== TASK DETAILS ==
Your task is to return, word for word, only the lines from the line with "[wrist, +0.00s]" through the close of the data. Exclude all pictures.

== INFORMATION PROVIDED ==
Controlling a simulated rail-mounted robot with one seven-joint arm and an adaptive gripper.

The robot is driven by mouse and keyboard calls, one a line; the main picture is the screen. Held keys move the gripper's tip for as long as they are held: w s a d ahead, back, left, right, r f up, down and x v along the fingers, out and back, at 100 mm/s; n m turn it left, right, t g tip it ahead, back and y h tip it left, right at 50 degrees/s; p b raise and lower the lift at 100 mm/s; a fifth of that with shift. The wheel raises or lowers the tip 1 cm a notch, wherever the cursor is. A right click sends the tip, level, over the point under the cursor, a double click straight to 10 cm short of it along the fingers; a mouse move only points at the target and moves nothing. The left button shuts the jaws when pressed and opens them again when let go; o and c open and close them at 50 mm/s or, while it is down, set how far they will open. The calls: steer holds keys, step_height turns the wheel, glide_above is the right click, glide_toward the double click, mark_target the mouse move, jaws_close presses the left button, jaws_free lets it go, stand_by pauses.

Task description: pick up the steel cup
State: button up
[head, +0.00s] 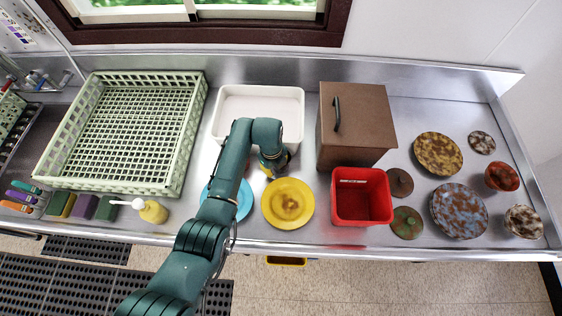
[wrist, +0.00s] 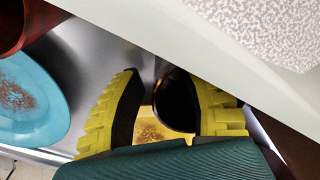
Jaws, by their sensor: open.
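A dark, shiny, rounded thing, apparently the steel cup (wrist: 176,100), shows between my fingers in the wrist view, close to the right finger. I cannot tell whether it touches that finger. My gripper (wrist: 164,86) has yellow ridged fingers with dark pads, spread apart. In the head view my gripper (head: 275,168) is low, just in front of the white tub and behind the yellow plate. There the arm and gripper hide the cup.
The white tub (head: 228,91) is close behind my gripper. The yellow plate (head: 289,222) and blue plate (head: 244,198) lie in front. A brown box (head: 357,110) and red bin (head: 362,219) stand right. A dark red curved thing (wrist: 22,24) shows in the wrist view.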

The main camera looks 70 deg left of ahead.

== REPLY ==
[wrist, +0.00s] 
Jaws, by their sensor: open.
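A dark, shiny, rounded thing, apparently the steel cup (wrist: 176,100), shows between my fingers in the wrist view, close to the right finger. I cannot tell whether it touches that finger. My gripper (wrist: 164,86) has yellow ridged fingers with dark pads, spread apart. In the head view my gripper (head: 275,168) is low, just in front of the white tub and behind the yellow plate. There the arm and gripper hide the cup.
The white tub (head: 228,91) is close behind my gripper. The yellow plate (head: 289,222) and blue plate (head: 244,198) lie in front. A brown box (head: 357,110) and red bin (head: 362,219) stand right. A dark red curved thing (wrist: 22,24) shows in the wrist view.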

The main camera looks 70 deg left of ahead.

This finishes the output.